Filter the lines below, copying only those with the string "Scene".

(Items from a data source)
╔══

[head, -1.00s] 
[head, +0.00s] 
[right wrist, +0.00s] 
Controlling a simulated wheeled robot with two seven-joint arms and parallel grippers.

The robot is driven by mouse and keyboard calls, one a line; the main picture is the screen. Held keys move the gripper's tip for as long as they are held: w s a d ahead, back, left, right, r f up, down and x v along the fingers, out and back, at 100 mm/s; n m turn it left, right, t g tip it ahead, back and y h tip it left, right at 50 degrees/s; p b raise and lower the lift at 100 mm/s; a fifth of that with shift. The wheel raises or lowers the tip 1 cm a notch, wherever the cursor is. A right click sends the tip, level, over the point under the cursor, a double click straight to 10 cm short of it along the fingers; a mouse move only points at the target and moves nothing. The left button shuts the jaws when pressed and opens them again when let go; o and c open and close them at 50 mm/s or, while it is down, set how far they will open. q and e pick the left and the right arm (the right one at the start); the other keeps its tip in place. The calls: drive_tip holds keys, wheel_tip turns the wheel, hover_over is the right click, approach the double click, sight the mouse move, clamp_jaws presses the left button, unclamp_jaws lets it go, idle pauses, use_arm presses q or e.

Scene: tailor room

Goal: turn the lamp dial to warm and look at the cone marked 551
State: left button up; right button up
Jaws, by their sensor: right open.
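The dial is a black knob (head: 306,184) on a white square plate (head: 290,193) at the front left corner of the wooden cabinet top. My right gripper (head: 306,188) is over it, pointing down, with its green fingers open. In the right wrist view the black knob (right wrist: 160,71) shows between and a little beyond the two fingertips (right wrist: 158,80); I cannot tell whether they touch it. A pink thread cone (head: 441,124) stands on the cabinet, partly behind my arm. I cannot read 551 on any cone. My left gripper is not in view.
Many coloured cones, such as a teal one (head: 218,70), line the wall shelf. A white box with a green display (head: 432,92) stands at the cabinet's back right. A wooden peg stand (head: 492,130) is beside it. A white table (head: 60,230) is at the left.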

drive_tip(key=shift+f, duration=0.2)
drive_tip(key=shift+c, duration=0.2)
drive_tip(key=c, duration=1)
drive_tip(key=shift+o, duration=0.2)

╚══
╔══

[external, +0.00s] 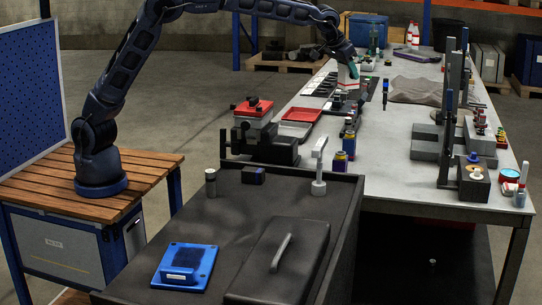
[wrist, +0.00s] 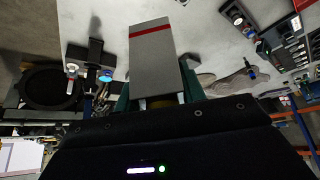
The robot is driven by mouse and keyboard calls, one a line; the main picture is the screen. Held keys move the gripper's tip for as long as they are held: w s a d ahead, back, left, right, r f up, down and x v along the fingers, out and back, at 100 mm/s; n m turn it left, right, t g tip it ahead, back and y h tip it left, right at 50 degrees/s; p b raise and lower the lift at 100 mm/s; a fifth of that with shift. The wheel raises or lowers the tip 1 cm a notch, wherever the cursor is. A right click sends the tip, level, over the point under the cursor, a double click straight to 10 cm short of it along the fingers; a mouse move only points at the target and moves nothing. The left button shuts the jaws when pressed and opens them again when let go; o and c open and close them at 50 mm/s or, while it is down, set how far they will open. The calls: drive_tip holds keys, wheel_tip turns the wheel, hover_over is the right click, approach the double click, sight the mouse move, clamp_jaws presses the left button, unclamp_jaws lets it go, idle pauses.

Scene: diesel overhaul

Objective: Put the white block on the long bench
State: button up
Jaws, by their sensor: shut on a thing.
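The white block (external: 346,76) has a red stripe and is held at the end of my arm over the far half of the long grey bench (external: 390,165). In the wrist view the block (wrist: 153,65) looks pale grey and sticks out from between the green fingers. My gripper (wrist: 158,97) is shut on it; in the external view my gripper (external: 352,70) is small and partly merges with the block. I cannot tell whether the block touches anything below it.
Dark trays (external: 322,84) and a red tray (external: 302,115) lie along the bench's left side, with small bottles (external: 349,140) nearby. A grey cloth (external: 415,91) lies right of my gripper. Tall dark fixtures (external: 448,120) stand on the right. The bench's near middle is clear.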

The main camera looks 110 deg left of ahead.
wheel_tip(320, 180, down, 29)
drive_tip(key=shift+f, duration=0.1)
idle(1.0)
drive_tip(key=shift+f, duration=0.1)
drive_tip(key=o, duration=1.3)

╚══

Written response
Scene: tailor room
Scene: diesel overhaul

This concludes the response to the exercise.